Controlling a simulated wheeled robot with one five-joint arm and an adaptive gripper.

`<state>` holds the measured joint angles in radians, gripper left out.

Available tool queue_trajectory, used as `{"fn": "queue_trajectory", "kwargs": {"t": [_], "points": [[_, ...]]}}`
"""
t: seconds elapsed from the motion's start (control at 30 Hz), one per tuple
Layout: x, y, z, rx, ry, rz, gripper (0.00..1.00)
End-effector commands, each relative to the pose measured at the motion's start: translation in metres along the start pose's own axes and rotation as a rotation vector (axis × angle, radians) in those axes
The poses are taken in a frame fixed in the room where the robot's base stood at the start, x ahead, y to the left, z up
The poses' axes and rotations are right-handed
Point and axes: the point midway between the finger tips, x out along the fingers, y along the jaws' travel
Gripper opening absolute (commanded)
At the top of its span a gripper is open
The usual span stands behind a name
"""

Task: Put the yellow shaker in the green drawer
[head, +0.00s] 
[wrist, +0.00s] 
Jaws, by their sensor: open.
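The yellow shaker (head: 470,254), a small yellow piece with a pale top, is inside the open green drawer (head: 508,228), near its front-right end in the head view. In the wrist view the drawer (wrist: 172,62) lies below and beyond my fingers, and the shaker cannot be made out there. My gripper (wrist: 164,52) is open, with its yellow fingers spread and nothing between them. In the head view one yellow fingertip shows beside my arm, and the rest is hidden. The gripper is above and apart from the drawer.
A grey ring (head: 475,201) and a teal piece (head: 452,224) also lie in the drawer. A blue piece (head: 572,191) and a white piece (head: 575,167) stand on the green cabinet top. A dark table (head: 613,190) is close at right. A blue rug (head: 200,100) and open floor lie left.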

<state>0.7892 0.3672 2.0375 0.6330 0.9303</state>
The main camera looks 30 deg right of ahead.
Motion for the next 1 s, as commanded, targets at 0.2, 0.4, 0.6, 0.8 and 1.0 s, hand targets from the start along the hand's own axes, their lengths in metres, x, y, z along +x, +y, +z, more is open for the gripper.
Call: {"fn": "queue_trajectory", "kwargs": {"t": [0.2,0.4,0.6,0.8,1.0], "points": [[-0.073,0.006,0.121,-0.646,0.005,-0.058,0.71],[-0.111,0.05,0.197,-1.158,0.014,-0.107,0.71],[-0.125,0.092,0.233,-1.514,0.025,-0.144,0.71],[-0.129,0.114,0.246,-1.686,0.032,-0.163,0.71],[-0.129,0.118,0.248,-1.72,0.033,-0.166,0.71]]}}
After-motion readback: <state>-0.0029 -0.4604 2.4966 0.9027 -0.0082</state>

[Challenge] Copy all of the data. Keep every word exactly as it is.

[Completed exercise]
Controlling a simulated wheeled robot with one five-joint arm and an adaptive gripper.

`<state>` holds the measured joint angles in radians, gripper left out.

Available tool queue_trajectory, used as `{"fn": "queue_trajectory", "kwargs": {"t": [_], "points": [[_, ...]]}}`
"""
t: seconds elapsed from the motion's start (control at 30 Hz), one per tuple
Layout: x, y, z, rx, ry, rz, gripper (0.00..1.00)
End-effector commands, each relative to the pose measured at the motion's start: translation in metres along the start pose's own axes and rotation as a rotation vector (axis × angle, radians) in those axes
The poses are taken in a frame fixed in the room where the robot's base stood at the start, x ahead, y to the left, z up
The poses' axes and rotations are right-handed
Point and axes: the point midway between the finger tips, x out along the fingers, y along the jaws' travel
Gripper opening absolute (commanded)
At the top of its span a gripper is open
The usual span stands behind a name
"""

Task: Put the yellow shaker in the green drawer
[head, +0.00s] 
[wrist, +0.00s] 
Jaws, by their sensor: open.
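The yellow shaker (head: 470,254), a small yellow piece with a pale top, is inside the open green drawer (head: 508,228), near its front-right end in the head view. In the wrist view the drawer (wrist: 172,62) lies below and beyond my fingers, and the shaker cannot be made out there. My gripper (wrist: 164,52) is open, with its yellow fingers spread and nothing between them. In the head view one yellow fingertip shows beside my arm, and the rest is hidden. The gripper is above and apart from the drawer.
A grey ring (head: 475,201) and a teal piece (head: 452,224) also lie in the drawer. A blue piece (head: 572,191) and a white piece (head: 575,167) stand on the green cabinet top. A dark table (head: 613,190) is close at right. A blue rug (head: 200,100) and open floor lie left.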

<state>0.7892 0.3672 2.0375 0.6330 0.9303</state>
The main camera looks 30 deg right of ahead.
Motion for the next 1 s, as commanded, targets at 0.2, 0.4, 0.6, 0.8 and 1.0 s, hand targets from the start along the hand's own axes, their lengths in metres, x, y, z along +x, +y, +z, more is open for the gripper.
Call: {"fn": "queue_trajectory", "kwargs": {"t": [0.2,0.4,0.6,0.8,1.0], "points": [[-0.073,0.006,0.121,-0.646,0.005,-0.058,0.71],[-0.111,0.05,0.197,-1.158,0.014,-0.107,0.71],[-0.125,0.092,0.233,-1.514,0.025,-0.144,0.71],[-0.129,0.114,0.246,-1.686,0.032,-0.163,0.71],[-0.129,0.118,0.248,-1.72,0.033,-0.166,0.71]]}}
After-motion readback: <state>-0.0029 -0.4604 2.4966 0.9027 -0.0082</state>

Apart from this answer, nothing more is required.